When my sister and I were 9 and 10, we started a club called Bush-Hide. It had no mission statement, but the initiation rites rocked. They ranged from undignified (rolling in leaves and screaming) for grownups, to daring (you show me yours…) for boys. Clubs, even pointless ones, remind us of our atavistic need to belong or die. There’s nothing worse than being out. Just ask the shunned cannibal, declared by his tribe persona au gratin.
You’re either on the bus or off the bus, said Ken Kesey. I prefer a unicycle, but I’m still curious about what goes on inside. I’ve always wondered about those ancient and royal organizations; for instance the mystery of the Mason (not to mention the mystery of the mason jar: how the hell do you get that lid off?) So I accepted with great pleasure an invitation to membership in the 500-year-old Confrérie de Saint-Etienne in Alsace, France.
Alsace is home to some of the most delicious wine in the country. It’s also the easiest region to understand. There are only 5 or 6 grapes that count, all of them white, and their names go on the label. Unlike, say, in Bordeaux, whose “don’t ask, don’t tell” policy regarding grapes works wonders to scare off would-be drinkers who, for some crass reason, were not born knowing the difference between Medoc and St. Emilion.
Outside the Confrérie’s castle, on the night of the Summer Solstice Dinner, huntsmen in boots and velvet caps play fanfares on enormous horns that curl around the body and open to the rear, so they have to greet us with their backsides. We’re ushered into the cave – a 15th century room with thick stone walls and vaulted ceiling, set up with wooden benches and a stage.
Then, in they march: terrifyingly stately men in red robes, white gloves, black tricorn hats and what look like bicycle chains around their necks. After some invocations and other priming of the pomp, they lead us, tag-team style, through a tasting of the various Alsation grapes. They quote florid passages from Molière, (“When the wine goes down, you hear the angels sing”) which is then translated to mangled English for the benefit of the Dutch and Danish in attendance.

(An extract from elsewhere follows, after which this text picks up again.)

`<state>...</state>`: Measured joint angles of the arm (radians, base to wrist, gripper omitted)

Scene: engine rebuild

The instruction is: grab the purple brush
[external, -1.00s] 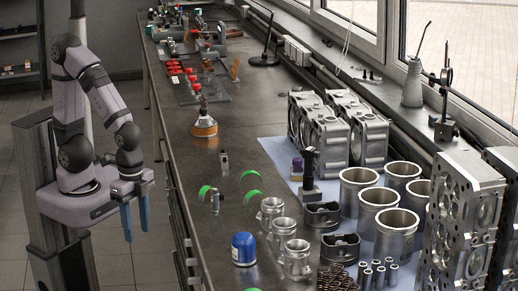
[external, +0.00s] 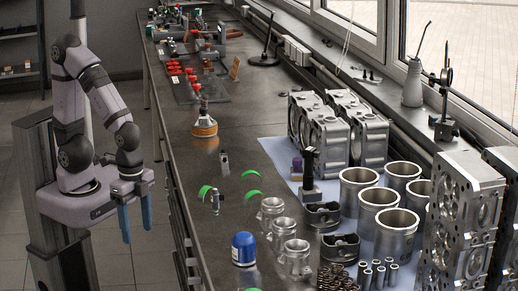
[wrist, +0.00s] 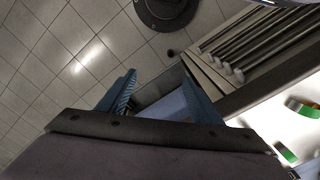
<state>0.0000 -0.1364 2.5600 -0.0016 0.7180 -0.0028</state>
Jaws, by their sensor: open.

We taste Sylvaner, fragile, flowery Muscat, (“No good for charcuterie, ice cream or chocolate,”) Pinot Blanc, Tokay Pinot Gris and Gewurztraminer (“The only grape that can stand up to Münster cheese, which kills red wine”). Last is Riesling, deemed the king for how it reflects terroir, comes in styles from bone dry to achingly sweet, and ages better than all other whites. After each variety we stand and belt out, “Singe ein, trinke ein, tra la la la la la la,” while girls in dirndls refill our glasses. The hunters blast a fanfare and then, improbably, a jazz duo of trumpet and stand-up base play standards like Ain’t Misbehaving.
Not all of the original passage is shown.